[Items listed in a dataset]
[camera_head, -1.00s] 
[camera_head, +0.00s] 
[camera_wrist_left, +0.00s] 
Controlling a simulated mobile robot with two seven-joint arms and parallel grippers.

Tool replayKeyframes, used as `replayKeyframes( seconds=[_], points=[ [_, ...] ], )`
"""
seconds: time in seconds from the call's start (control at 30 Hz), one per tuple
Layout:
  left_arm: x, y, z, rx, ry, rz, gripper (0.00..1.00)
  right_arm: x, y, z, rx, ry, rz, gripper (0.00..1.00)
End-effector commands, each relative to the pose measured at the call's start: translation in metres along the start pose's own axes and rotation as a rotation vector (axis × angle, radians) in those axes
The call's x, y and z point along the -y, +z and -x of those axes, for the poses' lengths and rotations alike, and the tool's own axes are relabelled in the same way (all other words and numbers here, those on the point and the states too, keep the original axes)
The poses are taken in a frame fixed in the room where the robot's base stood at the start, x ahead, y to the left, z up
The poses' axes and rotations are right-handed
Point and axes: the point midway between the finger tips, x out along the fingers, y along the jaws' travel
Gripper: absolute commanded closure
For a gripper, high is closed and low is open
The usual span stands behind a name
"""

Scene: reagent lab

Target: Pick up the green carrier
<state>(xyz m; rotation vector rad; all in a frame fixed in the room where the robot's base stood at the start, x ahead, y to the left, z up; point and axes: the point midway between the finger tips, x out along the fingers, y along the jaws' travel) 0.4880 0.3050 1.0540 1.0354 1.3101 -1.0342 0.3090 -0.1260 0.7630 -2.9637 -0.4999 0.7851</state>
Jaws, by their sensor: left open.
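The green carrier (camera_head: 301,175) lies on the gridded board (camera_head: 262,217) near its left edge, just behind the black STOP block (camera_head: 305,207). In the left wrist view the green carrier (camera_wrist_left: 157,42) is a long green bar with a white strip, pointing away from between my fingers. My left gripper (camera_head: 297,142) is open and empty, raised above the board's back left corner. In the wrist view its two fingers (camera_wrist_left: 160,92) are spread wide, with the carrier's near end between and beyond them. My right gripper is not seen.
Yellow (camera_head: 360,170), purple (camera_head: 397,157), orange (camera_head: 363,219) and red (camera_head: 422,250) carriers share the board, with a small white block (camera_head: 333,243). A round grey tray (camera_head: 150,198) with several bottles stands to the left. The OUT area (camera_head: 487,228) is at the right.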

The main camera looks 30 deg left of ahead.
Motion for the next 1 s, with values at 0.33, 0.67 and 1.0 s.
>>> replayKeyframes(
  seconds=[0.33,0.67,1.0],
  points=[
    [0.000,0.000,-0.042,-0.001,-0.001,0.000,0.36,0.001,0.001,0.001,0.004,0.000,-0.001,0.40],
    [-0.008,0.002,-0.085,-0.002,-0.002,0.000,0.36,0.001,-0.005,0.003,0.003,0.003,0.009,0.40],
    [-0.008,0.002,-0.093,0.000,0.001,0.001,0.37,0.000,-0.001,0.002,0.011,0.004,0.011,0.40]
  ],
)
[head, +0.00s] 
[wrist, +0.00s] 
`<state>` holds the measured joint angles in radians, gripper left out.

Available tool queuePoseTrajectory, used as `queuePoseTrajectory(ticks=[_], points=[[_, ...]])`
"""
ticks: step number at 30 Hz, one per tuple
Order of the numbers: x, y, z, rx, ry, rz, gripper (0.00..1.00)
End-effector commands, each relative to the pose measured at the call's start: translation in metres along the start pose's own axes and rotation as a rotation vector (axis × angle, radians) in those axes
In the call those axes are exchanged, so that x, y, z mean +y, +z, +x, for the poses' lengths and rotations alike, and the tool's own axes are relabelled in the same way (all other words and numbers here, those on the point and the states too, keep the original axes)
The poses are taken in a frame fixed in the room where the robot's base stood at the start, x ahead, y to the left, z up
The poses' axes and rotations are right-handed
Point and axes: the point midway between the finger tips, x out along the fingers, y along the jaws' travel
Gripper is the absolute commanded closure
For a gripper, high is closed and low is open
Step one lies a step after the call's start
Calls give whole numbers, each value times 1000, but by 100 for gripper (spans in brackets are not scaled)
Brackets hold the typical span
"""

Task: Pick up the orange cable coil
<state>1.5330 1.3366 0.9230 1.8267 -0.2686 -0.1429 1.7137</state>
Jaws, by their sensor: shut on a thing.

--

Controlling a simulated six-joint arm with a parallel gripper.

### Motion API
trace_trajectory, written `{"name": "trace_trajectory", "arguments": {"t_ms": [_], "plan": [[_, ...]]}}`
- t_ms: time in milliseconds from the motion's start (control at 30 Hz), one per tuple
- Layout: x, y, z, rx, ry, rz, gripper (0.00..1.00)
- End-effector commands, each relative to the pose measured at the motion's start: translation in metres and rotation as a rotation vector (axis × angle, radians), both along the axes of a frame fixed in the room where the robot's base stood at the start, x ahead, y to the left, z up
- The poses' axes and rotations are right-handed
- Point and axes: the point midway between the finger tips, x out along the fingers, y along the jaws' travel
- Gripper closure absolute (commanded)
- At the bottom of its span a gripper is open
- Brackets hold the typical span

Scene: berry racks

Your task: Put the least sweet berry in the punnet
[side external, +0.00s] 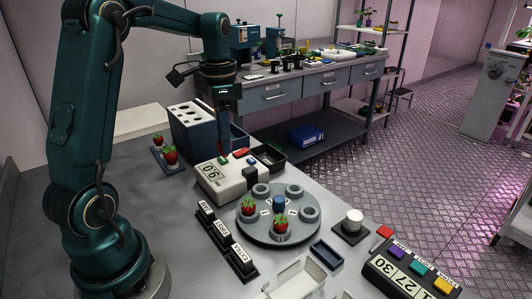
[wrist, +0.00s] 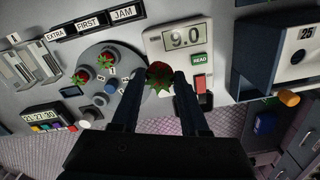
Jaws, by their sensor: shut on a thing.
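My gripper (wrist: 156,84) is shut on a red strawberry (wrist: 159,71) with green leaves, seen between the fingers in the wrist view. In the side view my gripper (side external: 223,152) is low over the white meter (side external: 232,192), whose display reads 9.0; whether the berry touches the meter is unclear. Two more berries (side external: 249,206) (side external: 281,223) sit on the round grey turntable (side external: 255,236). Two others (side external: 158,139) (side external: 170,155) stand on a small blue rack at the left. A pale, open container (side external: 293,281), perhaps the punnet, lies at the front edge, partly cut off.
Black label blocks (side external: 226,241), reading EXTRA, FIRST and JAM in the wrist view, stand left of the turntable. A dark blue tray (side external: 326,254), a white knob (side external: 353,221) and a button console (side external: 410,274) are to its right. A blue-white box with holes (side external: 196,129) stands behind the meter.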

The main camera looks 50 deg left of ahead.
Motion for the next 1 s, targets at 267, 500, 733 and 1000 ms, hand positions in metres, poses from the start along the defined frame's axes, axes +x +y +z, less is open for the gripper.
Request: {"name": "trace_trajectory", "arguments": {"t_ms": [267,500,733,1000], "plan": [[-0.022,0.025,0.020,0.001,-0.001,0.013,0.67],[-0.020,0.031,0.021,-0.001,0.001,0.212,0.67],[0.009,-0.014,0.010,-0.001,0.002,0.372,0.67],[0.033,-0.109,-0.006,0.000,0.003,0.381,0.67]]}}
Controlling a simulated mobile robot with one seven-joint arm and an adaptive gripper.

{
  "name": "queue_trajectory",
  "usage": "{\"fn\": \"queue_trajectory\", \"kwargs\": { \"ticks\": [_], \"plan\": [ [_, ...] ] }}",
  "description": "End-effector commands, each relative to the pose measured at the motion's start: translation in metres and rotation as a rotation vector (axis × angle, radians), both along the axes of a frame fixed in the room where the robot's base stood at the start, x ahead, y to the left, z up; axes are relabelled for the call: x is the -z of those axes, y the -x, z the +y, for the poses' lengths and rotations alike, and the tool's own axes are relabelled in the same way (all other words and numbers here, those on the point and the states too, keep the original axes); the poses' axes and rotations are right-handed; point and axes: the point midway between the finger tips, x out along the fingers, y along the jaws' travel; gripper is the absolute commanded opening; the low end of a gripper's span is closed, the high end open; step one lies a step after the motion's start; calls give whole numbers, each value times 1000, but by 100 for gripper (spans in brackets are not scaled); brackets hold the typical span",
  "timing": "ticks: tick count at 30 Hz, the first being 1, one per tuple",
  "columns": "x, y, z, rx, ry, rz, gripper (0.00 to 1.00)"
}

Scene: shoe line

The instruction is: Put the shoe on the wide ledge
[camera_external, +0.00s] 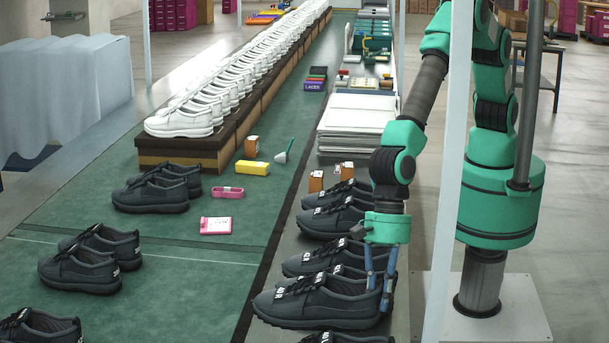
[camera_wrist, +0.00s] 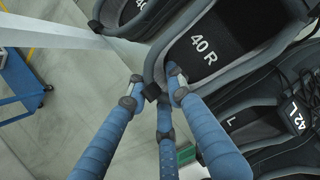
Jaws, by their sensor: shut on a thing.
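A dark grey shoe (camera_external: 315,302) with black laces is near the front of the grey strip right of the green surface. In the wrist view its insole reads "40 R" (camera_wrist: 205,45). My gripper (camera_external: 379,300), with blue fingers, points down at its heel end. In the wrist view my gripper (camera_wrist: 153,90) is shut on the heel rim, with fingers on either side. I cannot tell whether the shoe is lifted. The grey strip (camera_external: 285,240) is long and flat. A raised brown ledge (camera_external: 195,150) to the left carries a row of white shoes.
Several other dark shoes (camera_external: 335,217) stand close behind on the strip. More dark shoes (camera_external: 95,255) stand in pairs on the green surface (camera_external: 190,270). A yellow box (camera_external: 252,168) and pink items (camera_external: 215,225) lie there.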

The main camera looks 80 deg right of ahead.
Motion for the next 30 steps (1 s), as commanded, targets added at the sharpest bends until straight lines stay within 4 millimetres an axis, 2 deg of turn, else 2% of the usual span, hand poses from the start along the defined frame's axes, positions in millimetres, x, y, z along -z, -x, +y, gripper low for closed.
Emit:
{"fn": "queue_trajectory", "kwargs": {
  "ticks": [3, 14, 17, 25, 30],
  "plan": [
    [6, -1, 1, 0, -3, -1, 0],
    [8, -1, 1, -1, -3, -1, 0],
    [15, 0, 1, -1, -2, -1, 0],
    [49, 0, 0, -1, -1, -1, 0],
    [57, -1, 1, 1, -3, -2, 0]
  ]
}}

WRITTEN REQUEST
Your task is to extract exactly the lines starting at the line with "The call's x, y" and ending at the line with "Scene: reagent lab", including both ends, and no other lines.

TASK SOLUTION
The call's x, y and z point along the -y, +z and -x of those axes, for the poses' lengths and rotations alike, and the tool's own axes are relabelled in the same way (all other words and numbers here, those on the point and the states too, keep the original axes)
The poses are taken in a frame fixed in the room where the robot's base stood at the start, x ahead, y to the left, z up
The poses' axes and rotations are right-handed
Point and axes: the point midway between the finger tips, x out along the fingers, y along the jaws' travel
Gripper: absolute commanded closure
For a gripper, high is closed and low is open
The usual span stands behind a name
"""

Scene: reagent lab

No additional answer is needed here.